When two weak vowels are together, it is typically the second vowel that is stressed, like the verb fuimos where the i is stressed in the first of the two syllables. However, depending on the number of syllables in the word, both of the weak vowels may be unstressed (“átonas”) as in the Spanish words ciudad and cuidado. These words consist of two syllables; with ciudad ending in the consonant d, the last syllable is stressed, thus leaving both weak vowels unstressed, and the o on the end of cuidado shifts the stress to the second syllable, -da­-, again leaving the syllable with two weak vowels unstressed.

If in a vowel combination such as weak + strong or strong + weak the weak vowel is stressed, the potential diphthong is broken, and each vowel constitutes a separate syllable, as in the word país (pa-ís). Compare paisano (pai-sa-no) in which the i is átona and thus contains a diphthong.

I. Ahora te toca a ti (Now it’s your turn). Try dividing the following words into syllables, and then check your answers with the last page.

1. siesta                       4. cuesten          7. reímos      10. triunfal

2. actuando               5. actúo               8. paisano    11. causa

3. homogeneidad    6. esquiabais     9. leí              12. abuelo

QUESTION: Can a diphthong occur between words in a sentence?

If the vowels are different, they may follow the diphthong rules. In authentic speech, the ending vowel of one word and the initial vowel of the following word can form a diphthong. Consider the word group la humilla in which the non-stressed definite article and the first syllable form a diphthong, breaking this group in three syllables: lau-mi-lla, the silent h being omitted. This is similar to the diphthong in the single word causa where the two syllables are cau-sa. Another example is lo histórico where the most stressed syllable of the group is the accented –tó- leaving the first syllable to form a diphthong. Therefore, the syllable breaks are lois-tó-ri-co. Encouraging students to think of pronouncing words in groups and not word by word will help improve their pronun-ciation and help them attain greater fluidity.

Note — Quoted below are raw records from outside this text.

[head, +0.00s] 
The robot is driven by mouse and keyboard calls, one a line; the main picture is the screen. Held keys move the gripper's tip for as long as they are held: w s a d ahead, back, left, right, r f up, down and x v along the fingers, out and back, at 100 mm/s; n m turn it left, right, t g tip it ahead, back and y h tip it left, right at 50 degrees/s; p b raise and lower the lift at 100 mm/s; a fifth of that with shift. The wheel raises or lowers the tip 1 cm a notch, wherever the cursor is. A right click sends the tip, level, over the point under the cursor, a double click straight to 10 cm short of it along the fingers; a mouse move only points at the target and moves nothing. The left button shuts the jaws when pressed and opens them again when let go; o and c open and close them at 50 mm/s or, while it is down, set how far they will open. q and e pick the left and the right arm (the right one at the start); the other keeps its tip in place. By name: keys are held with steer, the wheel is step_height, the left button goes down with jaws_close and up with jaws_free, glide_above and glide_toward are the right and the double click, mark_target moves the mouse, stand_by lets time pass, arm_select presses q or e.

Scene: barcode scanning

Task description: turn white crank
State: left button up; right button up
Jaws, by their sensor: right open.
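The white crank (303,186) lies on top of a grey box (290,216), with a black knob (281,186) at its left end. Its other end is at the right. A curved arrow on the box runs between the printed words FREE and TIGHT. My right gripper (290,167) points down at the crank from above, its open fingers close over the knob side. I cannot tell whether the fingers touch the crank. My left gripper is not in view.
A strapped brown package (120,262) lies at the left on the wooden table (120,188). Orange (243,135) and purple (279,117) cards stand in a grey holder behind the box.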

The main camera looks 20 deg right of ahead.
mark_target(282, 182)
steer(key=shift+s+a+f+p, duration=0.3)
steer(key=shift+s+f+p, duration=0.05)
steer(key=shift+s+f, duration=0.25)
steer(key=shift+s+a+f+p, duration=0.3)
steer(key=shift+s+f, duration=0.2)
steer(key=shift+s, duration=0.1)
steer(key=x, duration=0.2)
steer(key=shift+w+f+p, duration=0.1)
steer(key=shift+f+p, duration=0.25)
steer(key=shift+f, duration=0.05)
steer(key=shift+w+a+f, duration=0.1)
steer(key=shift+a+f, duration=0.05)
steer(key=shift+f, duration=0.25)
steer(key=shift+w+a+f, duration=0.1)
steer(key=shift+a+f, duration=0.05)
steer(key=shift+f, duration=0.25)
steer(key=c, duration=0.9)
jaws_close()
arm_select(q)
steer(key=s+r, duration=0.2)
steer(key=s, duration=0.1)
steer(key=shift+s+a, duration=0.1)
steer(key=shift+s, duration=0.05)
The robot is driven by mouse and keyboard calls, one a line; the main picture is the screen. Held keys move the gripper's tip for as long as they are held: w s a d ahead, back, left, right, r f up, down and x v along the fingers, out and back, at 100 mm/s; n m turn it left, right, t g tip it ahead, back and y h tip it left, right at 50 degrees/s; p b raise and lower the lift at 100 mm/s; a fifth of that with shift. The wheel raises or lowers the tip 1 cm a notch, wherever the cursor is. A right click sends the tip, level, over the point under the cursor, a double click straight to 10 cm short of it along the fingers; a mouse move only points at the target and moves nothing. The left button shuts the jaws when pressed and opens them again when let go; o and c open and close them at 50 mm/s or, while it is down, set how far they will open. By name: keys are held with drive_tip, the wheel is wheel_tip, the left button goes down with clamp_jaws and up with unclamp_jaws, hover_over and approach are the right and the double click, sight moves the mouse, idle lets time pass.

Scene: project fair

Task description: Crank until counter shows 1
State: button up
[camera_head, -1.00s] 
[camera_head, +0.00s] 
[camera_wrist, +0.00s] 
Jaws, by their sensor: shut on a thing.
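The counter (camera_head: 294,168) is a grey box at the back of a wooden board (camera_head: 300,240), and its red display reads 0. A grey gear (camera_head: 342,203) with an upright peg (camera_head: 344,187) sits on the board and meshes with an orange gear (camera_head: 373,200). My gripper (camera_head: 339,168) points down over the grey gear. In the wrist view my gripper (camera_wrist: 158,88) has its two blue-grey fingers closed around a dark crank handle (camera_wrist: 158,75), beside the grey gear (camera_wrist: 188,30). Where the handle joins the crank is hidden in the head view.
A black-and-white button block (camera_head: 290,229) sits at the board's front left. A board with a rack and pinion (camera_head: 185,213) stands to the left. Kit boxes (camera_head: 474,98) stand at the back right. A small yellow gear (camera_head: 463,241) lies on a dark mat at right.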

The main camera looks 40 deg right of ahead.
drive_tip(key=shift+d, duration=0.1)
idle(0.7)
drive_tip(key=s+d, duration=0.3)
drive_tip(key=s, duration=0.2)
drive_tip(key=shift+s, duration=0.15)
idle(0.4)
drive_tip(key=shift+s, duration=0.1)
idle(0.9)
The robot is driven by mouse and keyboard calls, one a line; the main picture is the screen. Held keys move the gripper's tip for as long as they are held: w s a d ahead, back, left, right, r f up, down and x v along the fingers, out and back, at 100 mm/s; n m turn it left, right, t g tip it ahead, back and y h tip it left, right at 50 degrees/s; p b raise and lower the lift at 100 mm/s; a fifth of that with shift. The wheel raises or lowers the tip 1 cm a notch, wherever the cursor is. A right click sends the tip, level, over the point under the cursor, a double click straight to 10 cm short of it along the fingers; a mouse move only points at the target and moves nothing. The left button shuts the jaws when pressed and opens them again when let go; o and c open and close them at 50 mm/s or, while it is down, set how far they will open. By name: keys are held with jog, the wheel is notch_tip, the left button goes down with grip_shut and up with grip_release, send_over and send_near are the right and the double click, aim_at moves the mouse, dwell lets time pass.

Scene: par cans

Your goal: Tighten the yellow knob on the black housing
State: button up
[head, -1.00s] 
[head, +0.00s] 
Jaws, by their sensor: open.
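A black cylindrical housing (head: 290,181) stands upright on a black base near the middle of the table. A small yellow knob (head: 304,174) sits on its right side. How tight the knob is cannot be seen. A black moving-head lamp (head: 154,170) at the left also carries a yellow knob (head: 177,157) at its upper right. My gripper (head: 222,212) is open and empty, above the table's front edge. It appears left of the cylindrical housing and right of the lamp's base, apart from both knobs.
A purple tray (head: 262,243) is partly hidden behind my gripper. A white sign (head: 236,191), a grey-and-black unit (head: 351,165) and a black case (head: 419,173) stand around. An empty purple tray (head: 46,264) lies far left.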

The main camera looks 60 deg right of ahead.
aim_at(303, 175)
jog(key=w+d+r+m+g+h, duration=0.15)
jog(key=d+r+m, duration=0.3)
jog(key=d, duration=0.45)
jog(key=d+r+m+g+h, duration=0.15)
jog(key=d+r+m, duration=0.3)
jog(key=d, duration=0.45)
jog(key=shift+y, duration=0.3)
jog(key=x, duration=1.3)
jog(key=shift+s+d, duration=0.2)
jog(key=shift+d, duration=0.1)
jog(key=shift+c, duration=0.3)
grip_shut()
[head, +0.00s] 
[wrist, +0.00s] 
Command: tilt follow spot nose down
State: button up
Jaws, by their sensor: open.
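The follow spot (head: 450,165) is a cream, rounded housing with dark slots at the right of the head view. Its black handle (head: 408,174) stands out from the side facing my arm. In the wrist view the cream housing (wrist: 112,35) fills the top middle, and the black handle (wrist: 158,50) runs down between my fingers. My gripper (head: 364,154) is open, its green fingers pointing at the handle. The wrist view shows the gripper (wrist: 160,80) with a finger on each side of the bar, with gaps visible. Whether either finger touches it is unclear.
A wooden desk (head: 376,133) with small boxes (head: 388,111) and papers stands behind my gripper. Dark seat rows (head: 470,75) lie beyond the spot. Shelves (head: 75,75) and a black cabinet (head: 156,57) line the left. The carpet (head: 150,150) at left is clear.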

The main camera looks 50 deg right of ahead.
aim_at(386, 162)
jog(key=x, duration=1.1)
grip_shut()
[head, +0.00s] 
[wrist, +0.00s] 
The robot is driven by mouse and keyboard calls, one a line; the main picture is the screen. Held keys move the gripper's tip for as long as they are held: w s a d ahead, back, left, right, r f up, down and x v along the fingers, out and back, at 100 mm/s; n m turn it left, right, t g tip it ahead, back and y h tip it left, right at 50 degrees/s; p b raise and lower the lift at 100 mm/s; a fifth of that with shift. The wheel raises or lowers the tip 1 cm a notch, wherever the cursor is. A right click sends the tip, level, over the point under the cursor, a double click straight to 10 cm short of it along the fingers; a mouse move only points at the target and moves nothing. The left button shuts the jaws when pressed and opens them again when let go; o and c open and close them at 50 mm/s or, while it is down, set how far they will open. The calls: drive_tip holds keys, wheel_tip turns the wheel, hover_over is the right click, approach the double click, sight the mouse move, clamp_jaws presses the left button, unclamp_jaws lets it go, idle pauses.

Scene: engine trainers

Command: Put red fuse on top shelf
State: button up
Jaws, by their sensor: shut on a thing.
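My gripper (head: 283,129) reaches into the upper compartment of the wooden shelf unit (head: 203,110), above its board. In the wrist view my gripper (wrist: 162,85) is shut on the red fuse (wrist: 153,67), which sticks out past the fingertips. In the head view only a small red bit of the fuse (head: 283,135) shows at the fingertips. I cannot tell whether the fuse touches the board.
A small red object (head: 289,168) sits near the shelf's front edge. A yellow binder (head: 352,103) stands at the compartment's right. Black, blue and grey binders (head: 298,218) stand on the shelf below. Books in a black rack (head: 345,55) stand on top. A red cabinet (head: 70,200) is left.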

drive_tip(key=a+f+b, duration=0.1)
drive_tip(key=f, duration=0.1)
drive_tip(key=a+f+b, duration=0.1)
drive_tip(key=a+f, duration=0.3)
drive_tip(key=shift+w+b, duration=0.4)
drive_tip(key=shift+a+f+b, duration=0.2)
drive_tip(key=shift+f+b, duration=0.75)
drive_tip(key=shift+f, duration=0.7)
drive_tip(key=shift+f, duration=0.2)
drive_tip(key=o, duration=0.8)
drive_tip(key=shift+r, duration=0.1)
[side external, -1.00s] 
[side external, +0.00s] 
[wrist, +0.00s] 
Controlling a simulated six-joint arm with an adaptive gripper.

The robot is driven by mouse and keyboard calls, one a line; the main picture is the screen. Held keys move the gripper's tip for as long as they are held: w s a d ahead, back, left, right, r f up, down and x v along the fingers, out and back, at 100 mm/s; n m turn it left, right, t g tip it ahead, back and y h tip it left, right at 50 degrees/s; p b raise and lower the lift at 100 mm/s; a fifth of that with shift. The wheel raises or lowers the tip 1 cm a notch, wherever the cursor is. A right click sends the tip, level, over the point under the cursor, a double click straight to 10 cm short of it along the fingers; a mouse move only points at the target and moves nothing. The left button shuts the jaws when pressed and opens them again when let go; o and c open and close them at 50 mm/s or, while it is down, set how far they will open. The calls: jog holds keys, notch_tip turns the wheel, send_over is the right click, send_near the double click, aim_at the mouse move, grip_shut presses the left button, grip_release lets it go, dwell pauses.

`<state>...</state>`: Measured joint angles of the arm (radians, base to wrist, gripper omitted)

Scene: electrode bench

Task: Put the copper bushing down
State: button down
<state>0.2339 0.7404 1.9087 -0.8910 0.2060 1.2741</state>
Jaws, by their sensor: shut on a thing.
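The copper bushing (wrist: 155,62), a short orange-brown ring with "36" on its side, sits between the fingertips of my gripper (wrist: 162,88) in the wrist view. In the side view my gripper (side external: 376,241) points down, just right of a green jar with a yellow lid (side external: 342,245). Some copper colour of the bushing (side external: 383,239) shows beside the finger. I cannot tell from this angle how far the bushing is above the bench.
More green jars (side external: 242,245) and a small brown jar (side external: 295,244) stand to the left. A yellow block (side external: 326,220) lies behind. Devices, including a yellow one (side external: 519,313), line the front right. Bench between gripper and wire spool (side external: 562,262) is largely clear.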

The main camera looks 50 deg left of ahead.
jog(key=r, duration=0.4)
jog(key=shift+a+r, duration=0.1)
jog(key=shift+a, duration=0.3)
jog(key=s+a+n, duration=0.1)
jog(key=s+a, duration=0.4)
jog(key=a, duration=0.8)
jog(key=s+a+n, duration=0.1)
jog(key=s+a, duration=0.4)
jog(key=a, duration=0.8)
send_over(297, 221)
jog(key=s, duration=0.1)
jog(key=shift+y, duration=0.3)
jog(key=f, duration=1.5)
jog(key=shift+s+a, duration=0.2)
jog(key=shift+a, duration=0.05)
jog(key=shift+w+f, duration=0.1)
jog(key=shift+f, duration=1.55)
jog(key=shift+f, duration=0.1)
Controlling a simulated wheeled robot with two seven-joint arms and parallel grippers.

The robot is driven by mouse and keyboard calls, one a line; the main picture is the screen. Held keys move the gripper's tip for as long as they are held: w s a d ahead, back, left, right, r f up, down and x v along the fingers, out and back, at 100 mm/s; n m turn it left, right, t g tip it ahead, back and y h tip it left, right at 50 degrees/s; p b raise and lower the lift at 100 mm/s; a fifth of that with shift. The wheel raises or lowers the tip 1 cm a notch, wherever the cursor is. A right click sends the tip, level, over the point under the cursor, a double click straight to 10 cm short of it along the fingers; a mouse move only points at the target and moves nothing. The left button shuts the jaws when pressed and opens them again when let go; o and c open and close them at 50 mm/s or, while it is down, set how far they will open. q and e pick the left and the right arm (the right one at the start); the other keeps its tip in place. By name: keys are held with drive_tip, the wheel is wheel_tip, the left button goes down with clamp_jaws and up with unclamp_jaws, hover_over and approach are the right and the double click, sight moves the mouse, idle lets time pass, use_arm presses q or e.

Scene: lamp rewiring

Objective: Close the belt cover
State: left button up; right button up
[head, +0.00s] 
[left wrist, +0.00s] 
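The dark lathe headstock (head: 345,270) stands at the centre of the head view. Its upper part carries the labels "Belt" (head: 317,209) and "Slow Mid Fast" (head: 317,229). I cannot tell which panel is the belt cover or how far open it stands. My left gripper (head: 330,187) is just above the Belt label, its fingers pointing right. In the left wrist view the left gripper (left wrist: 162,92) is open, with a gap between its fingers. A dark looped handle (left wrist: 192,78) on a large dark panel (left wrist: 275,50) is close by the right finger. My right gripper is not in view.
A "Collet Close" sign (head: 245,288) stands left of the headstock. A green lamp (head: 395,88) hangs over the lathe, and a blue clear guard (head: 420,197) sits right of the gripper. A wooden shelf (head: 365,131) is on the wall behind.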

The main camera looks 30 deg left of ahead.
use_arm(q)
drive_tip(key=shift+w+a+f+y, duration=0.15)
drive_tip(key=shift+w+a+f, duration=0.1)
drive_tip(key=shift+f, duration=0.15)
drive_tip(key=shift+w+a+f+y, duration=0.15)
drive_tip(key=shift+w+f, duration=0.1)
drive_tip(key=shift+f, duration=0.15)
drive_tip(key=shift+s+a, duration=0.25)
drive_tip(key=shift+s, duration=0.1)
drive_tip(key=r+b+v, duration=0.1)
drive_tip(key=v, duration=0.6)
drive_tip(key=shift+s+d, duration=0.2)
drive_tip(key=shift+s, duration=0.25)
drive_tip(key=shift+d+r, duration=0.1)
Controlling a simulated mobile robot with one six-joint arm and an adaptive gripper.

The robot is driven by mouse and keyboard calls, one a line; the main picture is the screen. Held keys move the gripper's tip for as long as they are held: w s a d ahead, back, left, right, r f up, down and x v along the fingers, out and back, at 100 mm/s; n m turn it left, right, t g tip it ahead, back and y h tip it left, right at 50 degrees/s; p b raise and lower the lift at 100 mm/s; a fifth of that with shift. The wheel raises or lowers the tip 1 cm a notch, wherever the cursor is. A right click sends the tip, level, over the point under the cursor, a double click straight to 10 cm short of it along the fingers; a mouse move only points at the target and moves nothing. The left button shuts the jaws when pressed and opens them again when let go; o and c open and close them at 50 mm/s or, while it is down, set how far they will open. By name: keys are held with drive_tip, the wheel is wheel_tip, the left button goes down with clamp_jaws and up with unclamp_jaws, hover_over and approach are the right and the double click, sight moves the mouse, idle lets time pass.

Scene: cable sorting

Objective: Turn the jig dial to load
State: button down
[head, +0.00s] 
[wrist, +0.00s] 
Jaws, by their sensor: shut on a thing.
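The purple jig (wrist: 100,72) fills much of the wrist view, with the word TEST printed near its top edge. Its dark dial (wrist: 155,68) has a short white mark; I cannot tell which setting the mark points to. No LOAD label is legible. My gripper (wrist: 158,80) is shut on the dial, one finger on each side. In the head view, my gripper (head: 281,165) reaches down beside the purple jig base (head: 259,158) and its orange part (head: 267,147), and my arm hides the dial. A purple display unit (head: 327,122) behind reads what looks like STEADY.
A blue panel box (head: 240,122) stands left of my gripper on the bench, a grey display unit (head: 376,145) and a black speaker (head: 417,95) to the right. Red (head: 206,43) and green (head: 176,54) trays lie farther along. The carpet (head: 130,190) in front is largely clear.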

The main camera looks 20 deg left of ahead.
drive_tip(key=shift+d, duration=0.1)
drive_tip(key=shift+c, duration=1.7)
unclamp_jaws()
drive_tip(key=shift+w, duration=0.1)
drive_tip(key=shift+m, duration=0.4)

As in the case of diphthongs within words, if the weak vowel of the combinations weak + strong and strong + weak is stressed, then there is no diphthong, for example, la única (la-ú-ni-ca) and lo hice (lo-í-ce). In the case of two weak vowels in contact with each other between words, if the first is stressed, there is no diphthong, for example, tú hiciste (tú-i-cis-te). If the second is stressed, there is a diphthong, for example, tu hijo (tui-jo).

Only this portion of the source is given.